3. Greeting card cleaner and polisher, Regents Park. I have to confess that my friend Margaret and I fled from this job after one day, tearing off our masks and forensic suits as we went. We ran from a private secret garden in Regent's Park, where we had been wiping away the tears that stained the sympathy cards for the recently deceased Princess Diana, left by the public in Kensington Gardens. But the decision to run was political, not necessarily due to the task at hand.

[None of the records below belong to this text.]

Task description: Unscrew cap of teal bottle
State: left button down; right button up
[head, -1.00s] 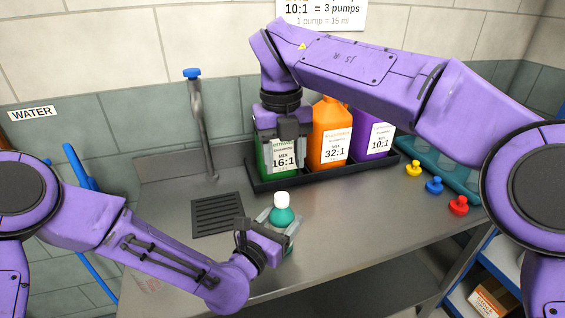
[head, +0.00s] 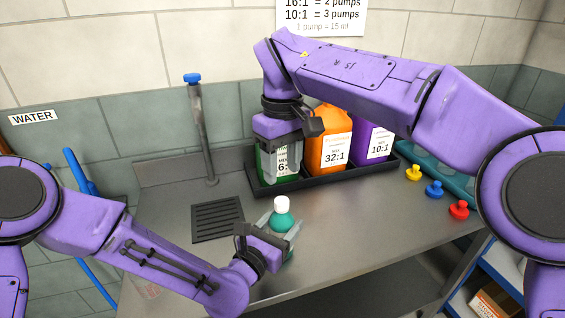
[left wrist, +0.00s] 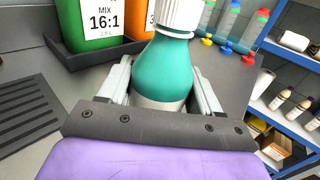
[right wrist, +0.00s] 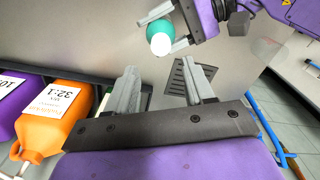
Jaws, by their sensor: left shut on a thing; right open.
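The teal bottle (head: 281,220) stands upright on the steel counter with its white cap (head: 281,203) on top. It also shows in the left wrist view (left wrist: 160,68), its ribbed white cap (left wrist: 180,16) above the teal shoulder. My left gripper (head: 288,235) is shut around the bottle's body, below the cap. My right gripper (head: 285,165) is open and empty, above and behind the bottle, in front of the green jug (head: 264,168). In the right wrist view, its open fingers (right wrist: 160,88) point toward the bottle (right wrist: 160,30), whose white cap (right wrist: 161,44) faces the camera.
A black tray (head: 325,173) holds the green, orange (head: 330,135) and purple (head: 372,142) jugs close behind my right gripper. A tap (head: 203,130) and drain grate (head: 217,218) are at left. Yellow, blue and red pieces (head: 434,189) lie at right. The counter right of the bottle is clear.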

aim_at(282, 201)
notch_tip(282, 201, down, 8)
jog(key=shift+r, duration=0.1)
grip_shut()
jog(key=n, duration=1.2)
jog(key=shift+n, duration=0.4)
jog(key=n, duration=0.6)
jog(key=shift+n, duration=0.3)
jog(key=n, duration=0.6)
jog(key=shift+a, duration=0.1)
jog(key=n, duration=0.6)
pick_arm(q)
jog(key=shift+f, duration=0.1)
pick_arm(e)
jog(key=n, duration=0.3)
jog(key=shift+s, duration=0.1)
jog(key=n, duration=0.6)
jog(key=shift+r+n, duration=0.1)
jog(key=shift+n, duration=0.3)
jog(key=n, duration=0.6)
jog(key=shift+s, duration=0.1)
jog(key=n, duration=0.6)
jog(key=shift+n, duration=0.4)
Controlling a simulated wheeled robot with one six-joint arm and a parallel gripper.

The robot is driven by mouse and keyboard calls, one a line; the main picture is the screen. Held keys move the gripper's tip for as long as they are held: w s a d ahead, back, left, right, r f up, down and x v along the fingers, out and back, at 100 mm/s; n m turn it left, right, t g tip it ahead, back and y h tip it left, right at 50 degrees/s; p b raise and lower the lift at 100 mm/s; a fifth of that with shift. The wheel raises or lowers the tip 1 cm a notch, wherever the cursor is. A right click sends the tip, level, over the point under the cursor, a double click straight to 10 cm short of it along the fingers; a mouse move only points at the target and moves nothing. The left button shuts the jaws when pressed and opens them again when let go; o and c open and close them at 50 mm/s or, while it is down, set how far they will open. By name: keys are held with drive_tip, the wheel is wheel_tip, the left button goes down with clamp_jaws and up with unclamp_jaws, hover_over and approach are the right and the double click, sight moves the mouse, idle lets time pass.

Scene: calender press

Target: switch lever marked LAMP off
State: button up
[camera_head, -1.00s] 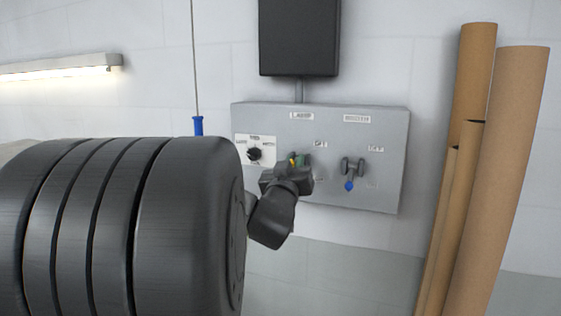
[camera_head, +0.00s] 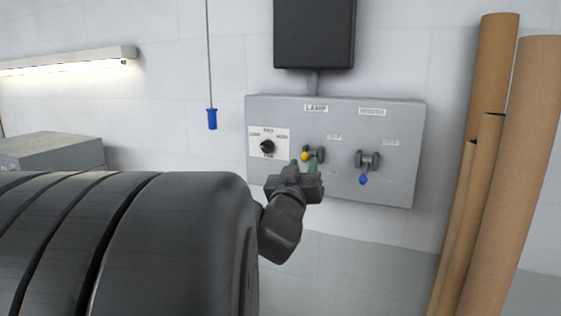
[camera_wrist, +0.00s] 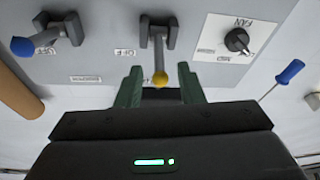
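The LAMP lever (camera_head: 318,153) is a dark grey lever with a yellow ball knob, on the grey wall panel (camera_head: 405,188) under the LAMP label (camera_head: 316,108). In the wrist view the lever (camera_wrist: 159,45) points down the picture. Its yellow knob shows between the tips of my two green fingers. My gripper (camera_head: 305,162) is open, with a wide gap on both sides of the knob. No finger visibly touches it. It also shows in the wrist view (camera_wrist: 160,73). An OFF label (camera_wrist: 124,53) is beside the lever. The lever's exact tilt is hard to tell.
A second lever (camera_head: 367,160) with a blue knob is to the right, pointing down. A black rotary FAN knob (camera_head: 267,147) is on the left. A blue pull handle (camera_head: 212,119) hangs on a cord. Brown cardboard tubes (camera_head: 530,150) stand at the right.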

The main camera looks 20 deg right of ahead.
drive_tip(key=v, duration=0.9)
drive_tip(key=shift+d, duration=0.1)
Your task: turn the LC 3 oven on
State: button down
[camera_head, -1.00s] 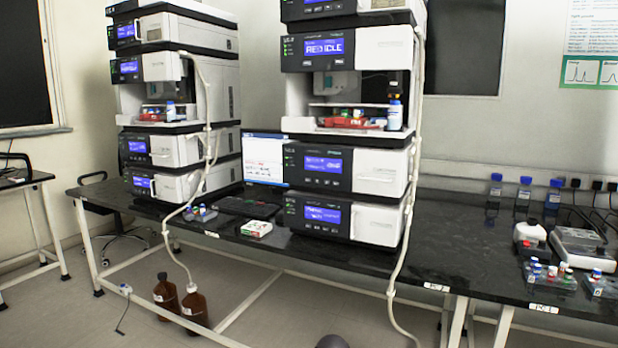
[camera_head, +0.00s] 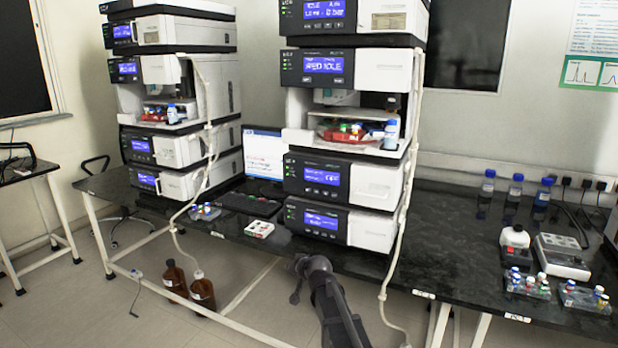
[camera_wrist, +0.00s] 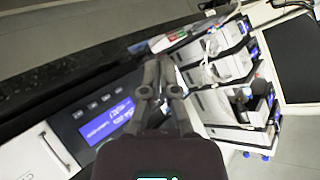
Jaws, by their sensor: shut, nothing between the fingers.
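Two column stacks of white and black modules stand on the dark bench. The right stack (camera_head: 375,233) is nearer, with a lit blue display on each module I can see; its lowest module (camera_head: 320,219) and the one above it (camera_head: 321,176) both have buttons under the display. I cannot read which stack is LC 3 or which module is the oven. My gripper (camera_wrist: 160,62) is shut and empty. In the wrist view it lies beside a module front with a lit display (camera_wrist: 108,122), buttons and a white door. I cannot tell whether it touches that front.
The left stack (camera_head: 225,90) has a tube hanging down its front. Another tube (camera_head: 393,255) hangs by the right stack. Vial racks (camera_head: 205,212), a small box (camera_head: 259,229) and a keyboard (camera_head: 248,205) lie between the stacks. Brown bottles (camera_head: 203,292) stand on the floor.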

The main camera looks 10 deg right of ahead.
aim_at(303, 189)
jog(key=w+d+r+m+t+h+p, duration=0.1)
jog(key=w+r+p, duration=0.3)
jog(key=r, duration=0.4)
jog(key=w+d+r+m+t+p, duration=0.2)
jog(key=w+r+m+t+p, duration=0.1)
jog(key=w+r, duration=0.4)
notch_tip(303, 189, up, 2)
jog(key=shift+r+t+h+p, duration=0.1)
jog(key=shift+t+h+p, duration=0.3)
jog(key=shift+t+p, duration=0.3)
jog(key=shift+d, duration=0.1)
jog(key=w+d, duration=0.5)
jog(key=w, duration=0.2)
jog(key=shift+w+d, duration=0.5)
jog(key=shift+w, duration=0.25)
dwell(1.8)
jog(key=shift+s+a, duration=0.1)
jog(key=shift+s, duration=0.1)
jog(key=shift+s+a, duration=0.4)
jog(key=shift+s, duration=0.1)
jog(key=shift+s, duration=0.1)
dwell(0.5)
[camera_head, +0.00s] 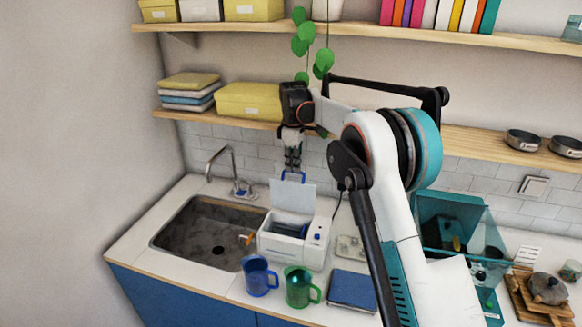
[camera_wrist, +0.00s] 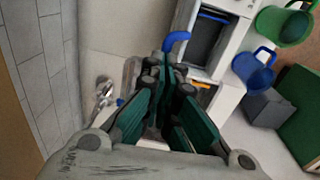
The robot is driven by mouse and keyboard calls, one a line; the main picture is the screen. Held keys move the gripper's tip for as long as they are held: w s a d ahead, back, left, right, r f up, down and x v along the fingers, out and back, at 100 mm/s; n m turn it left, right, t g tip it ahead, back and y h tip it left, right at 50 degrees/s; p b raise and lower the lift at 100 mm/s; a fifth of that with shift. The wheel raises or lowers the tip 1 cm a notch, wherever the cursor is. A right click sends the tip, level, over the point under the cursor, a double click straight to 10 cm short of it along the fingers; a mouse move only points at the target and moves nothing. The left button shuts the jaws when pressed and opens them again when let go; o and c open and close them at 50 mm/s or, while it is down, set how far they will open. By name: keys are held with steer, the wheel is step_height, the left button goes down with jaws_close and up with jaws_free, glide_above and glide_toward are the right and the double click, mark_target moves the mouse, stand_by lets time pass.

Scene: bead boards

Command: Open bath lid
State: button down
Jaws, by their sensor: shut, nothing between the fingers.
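The bath (camera_head: 283,247) is a white box on the counter in the head view, with a dark inside showing. Its pale lid (camera_head: 291,196) stands up, raised at the back of the box. A blue handle (camera_head: 293,176) is on the lid's top edge; it also shows in the wrist view (camera_wrist: 175,39). My gripper (camera_head: 292,167) is shut and empty, pointing down just above the handle. In the wrist view its closed fingers (camera_wrist: 168,78) are close to the handle. Whether they touch it I cannot tell. The bath's open inside (camera_wrist: 205,42) shows there too.
A sink (camera_head: 210,232) with a tap (camera_head: 221,162) is left of the bath. A blue mug (camera_head: 259,276) and a green mug (camera_head: 298,287) stand in front. A dark blue block (camera_head: 352,290) lies to the right. A shelf with a yellow box (camera_head: 249,102) is behind my gripper.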

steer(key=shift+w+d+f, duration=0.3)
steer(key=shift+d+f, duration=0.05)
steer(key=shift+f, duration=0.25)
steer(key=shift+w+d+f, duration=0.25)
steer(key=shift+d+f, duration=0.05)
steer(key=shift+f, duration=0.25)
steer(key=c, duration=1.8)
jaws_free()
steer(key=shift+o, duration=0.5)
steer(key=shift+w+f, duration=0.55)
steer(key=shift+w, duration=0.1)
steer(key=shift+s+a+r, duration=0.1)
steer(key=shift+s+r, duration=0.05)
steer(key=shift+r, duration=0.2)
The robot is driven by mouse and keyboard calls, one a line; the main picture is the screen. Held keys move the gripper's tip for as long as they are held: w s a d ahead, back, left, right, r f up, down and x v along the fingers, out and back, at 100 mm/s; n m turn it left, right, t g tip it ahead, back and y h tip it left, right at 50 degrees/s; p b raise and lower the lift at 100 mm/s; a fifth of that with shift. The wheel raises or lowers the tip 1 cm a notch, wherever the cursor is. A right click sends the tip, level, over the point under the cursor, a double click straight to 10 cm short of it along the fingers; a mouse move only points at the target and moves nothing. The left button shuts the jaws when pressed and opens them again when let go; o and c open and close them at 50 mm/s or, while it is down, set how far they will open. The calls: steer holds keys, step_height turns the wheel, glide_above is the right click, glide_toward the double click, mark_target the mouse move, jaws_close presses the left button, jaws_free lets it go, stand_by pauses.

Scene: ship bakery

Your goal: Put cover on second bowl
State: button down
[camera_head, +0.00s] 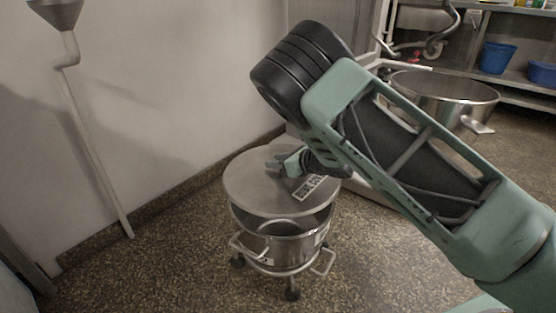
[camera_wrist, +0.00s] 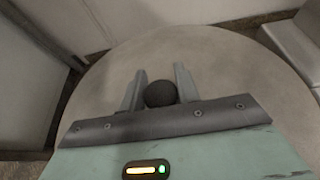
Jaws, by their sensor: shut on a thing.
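A round grey metal cover (camera_head: 250,188) is held above a steel bowl (camera_head: 285,248) that stands on a wheeled dolly. A dark gap shows between the cover's near edge and the bowl's rim. In the head view my gripper (camera_head: 284,163) is at the cover's top. In the wrist view the cover (camera_wrist: 225,60) fills most of the picture, and my gripper (camera_wrist: 160,88) is shut on its round dark knob (camera_wrist: 160,94). The bowl's far rim is hidden under the cover. Another large steel bowl (camera_head: 440,97) stands open at the right, behind my arm.
A wall runs along the left and behind the dolly, with a pipe (camera_head: 92,150) and funnel (camera_head: 57,12) on it. Shelves with blue buckets (camera_head: 497,58) stand at the back right. Speckled floor (camera_head: 180,265) is clear at the front left.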

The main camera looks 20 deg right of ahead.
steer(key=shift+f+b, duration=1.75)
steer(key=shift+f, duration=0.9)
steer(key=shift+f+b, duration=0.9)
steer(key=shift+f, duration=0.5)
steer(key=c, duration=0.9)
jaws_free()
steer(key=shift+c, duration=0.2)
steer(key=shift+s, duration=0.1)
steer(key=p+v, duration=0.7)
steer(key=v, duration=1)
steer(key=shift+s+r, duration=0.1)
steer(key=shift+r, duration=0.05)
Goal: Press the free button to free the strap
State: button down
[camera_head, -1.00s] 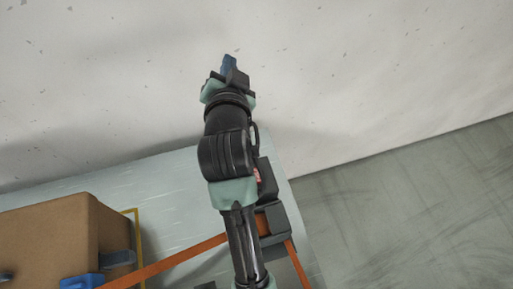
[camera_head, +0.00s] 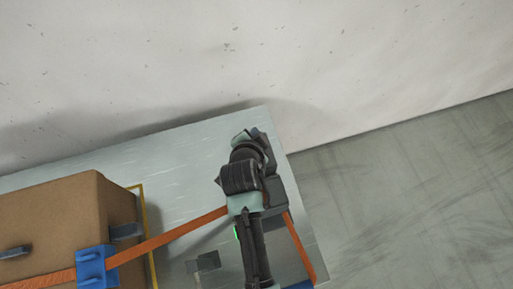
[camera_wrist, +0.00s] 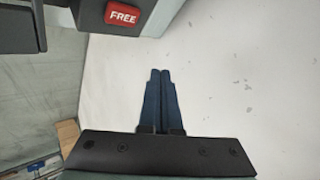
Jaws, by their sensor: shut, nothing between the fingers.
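The red FREE button (camera_wrist: 122,16) shows at the top of the wrist view, on a dark device (camera_wrist: 50,12). In the head view the dark device (camera_head: 277,207) stands on the table near its right end, partly behind my arm, and the button is hidden there. My gripper (camera_wrist: 160,72) is shut and empty, its two blue fingers side by side. In the wrist view its tips are below and right of the button, apart from it. The orange strap (camera_head: 180,234) runs from the cardboard box (camera_head: 65,220) to the device and down its right side (camera_head: 300,250).
A blue fitting (camera_head: 97,267) holds the strap at the box's edge. A small green light (camera_head: 237,232) shows beside my arm. The grey table (camera_head: 170,160) is clear behind the box, up to a pale wall (camera_head: 250,50). Bare floor (camera_head: 420,190) lies at right.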

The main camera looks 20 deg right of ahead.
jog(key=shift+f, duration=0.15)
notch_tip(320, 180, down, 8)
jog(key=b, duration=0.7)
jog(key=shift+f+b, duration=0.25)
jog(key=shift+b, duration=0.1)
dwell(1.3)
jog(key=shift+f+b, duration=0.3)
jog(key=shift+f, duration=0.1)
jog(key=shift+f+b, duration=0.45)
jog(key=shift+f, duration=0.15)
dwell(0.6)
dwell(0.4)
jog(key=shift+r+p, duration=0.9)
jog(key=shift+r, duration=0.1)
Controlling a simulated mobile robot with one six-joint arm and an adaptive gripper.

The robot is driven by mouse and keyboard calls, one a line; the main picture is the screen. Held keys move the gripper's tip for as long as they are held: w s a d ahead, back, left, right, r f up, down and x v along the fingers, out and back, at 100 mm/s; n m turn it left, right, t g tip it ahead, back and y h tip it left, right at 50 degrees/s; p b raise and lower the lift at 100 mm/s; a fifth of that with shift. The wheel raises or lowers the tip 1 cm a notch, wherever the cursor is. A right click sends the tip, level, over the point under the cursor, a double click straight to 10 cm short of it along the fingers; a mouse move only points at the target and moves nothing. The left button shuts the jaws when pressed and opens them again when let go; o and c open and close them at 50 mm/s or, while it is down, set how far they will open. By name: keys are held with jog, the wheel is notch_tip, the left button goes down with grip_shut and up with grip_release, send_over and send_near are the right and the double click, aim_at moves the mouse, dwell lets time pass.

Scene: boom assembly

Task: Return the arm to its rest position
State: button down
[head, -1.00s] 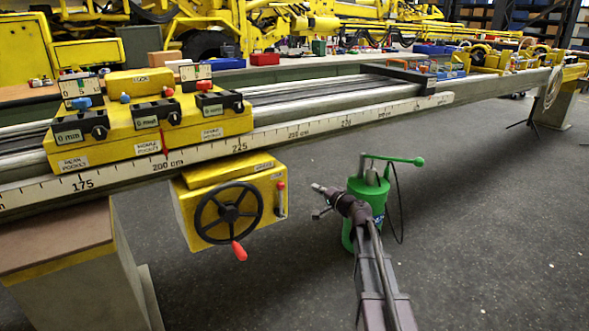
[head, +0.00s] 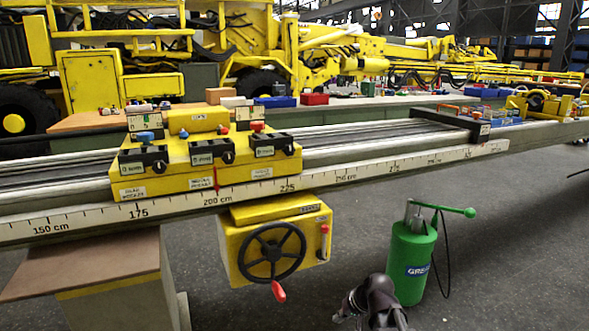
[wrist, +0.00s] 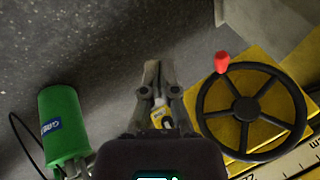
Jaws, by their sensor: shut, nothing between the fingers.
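My gripper (wrist: 158,70) points away from the wrist camera over the dark floor, its fingers together and empty. In the head view only the end of my arm shows at the bottom edge, and the gripper (head: 341,316) is small and dark there. It is apart from the yellow handwheel box (head: 240,245) to its left and in front of the green grease pump (head: 410,262) to its right. The wrist view shows the black handwheel (wrist: 250,108) with its red knob at right and the green pump (wrist: 62,125) at left.
A long rail with a printed scale (head: 340,178) crosses the view, carrying a yellow carriage (head: 205,178) with black labelled boxes. A brown-topped support (head: 90,270) stands at lower left. Yellow machinery (head: 300,45) fills the back. Grey floor (head: 520,250) is open at right.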

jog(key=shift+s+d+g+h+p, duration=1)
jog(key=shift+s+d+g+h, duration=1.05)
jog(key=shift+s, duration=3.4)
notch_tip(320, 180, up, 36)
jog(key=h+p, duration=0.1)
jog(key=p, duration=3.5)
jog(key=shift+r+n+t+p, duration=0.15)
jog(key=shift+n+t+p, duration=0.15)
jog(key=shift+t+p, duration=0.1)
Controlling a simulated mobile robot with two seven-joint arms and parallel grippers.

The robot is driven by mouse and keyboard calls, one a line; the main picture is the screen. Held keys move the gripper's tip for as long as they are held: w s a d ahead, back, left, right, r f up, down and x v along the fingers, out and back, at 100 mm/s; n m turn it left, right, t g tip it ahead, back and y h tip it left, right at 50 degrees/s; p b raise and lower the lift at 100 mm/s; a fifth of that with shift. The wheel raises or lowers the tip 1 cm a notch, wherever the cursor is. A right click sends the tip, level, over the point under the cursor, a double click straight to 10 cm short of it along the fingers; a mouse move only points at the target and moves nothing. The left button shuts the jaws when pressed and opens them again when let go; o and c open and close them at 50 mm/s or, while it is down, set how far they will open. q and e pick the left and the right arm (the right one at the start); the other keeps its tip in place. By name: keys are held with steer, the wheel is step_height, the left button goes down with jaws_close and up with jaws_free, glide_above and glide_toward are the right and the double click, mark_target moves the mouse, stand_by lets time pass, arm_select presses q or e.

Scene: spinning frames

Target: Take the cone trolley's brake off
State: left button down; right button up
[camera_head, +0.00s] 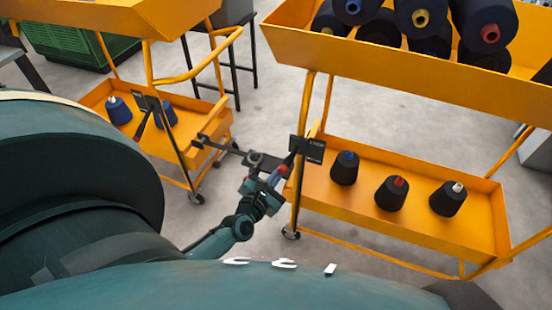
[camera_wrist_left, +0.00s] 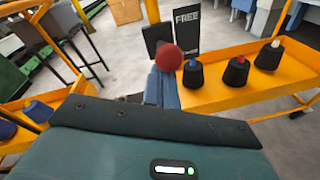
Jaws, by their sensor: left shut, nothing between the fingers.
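The orange cone trolley (camera_head: 400,72) stands on the right. A black plate (camera_head: 307,148) is fixed near its left post; in the left wrist view a black sign (camera_wrist_left: 187,32) there reads FREE. A round red knob (camera_wrist_left: 168,57) shows in front of the signs, and as a small red spot (camera_head: 283,170) in the head view. My left gripper (camera_head: 272,180) is shut and empty, its blue fingers (camera_wrist_left: 163,88) at the knob. I cannot tell whether they touch it. The knob's lever is mostly hidden. My right gripper is not in view.
A second orange trolley (camera_head: 110,22) stands at the left, with cones on its lower shelf. Dark cones (camera_head: 390,193) stand on the right trolley's lower shelf. Grey floor (camera_head: 245,110) is clear between the trolleys.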

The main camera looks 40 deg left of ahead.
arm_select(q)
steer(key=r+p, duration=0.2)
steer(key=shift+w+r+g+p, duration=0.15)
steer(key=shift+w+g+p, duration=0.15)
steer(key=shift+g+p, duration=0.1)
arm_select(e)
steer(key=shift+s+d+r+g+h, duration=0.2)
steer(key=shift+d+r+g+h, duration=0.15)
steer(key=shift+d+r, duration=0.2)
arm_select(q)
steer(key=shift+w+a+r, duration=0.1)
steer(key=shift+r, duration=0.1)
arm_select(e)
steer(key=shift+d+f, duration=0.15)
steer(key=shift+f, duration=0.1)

4. Plug point maker at Lucy's Steelworks, Oxford. At this factory, every day, I made about 1000 plug points. I counted them. The machine I operated was hot and heavy and I burnt through at least one pair of gloves an hour. I worked with three other people in my section. None of them had been there for fewer than 17 years. I left before I became institutionalised, when I had enough money to buy the man I loved a pair of second-hand levis. Next to the Lucy's Steelworks factory on the river in North Oxford, is a Lucy's Steelworks graveyard.
5. Potwasher, Parsonage Hotel, Oxford. This was hard. White South Africans don't generally wash many pots, or any other kind of dishes. So learned a new skill and developed fresh empathy. I liked being working class. I met Simon who was a waiter, who after 25 years is still one of my best friends.
During this time I also met Colin, who did very well at school and is now an architect, just like Richard from the first paragraph. Colin confessed to me the other day that what he really wanted to be was a builder so he could lay bricks all day, but his parents wouldn't let him.